### [Exercise task]
Begin the copy with the line that contains "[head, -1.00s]" and end it with the line that contains "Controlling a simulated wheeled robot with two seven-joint". Print these lines exactly and omit all pictures.

Entries from a robot dataset:
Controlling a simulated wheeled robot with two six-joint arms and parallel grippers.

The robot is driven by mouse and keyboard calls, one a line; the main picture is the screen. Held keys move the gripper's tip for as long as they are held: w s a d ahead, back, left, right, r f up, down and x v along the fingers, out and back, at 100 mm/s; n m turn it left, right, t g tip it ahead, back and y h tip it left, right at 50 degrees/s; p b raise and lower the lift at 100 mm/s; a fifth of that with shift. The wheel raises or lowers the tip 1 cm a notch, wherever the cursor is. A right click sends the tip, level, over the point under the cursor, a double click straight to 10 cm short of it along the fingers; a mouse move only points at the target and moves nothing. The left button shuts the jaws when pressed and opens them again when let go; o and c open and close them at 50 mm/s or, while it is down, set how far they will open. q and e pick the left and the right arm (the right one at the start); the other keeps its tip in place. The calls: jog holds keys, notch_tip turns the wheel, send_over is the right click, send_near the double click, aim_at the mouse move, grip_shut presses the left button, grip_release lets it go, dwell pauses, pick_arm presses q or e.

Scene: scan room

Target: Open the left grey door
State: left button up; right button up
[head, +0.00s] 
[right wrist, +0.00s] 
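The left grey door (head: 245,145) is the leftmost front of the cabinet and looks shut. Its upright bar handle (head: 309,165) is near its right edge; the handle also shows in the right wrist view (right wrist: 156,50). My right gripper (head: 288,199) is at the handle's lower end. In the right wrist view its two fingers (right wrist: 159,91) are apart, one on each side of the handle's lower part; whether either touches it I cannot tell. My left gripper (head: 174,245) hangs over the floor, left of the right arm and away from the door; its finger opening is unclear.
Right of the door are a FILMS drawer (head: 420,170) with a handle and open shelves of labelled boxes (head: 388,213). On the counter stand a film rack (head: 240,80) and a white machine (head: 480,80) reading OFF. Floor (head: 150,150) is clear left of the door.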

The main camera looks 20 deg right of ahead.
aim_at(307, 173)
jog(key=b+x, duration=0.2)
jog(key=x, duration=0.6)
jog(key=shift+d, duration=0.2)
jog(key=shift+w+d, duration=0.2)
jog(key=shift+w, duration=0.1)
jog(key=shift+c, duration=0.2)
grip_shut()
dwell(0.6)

* * *

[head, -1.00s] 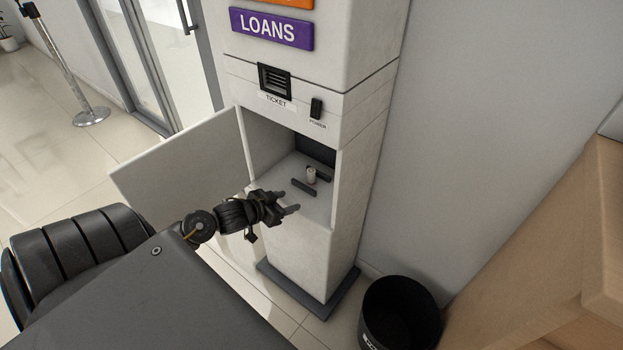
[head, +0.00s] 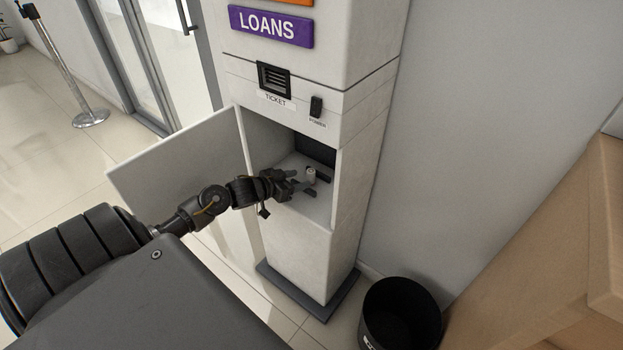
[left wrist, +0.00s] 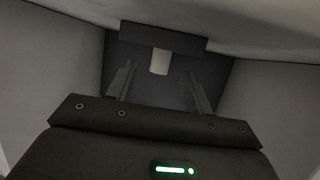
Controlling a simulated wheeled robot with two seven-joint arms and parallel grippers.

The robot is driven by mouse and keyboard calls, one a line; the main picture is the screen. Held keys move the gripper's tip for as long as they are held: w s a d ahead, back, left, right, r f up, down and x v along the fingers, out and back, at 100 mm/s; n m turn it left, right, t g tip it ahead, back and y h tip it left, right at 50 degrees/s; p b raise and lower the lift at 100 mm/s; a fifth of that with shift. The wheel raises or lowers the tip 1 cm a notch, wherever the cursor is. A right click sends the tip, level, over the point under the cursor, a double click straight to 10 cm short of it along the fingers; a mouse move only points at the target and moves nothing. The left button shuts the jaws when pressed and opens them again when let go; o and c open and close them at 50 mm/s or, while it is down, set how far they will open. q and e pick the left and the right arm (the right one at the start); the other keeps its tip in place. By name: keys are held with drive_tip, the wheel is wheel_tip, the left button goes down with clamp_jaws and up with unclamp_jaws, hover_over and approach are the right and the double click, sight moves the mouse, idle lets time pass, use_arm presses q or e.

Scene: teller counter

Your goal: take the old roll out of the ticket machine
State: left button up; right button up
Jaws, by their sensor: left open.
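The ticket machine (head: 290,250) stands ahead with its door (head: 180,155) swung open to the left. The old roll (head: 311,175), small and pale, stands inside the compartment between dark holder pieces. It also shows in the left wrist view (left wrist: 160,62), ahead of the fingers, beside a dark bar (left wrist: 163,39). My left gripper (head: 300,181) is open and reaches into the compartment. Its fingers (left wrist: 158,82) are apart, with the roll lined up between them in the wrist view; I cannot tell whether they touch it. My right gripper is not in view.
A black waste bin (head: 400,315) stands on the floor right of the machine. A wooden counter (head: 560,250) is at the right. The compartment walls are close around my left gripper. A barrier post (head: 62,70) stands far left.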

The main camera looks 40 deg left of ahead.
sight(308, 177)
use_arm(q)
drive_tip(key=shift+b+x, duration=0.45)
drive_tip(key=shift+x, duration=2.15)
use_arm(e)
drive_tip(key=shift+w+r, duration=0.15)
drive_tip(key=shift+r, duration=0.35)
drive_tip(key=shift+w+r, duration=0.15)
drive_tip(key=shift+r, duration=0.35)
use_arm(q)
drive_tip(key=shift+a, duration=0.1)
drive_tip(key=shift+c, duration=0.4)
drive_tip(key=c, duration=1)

### [Response]
[head, -1.00s] 
[head, +0.00s] 
[left wrist, +0.00s] 
Controlling a simulated wheeled robot with two seven-joint arms and parallel grippers.

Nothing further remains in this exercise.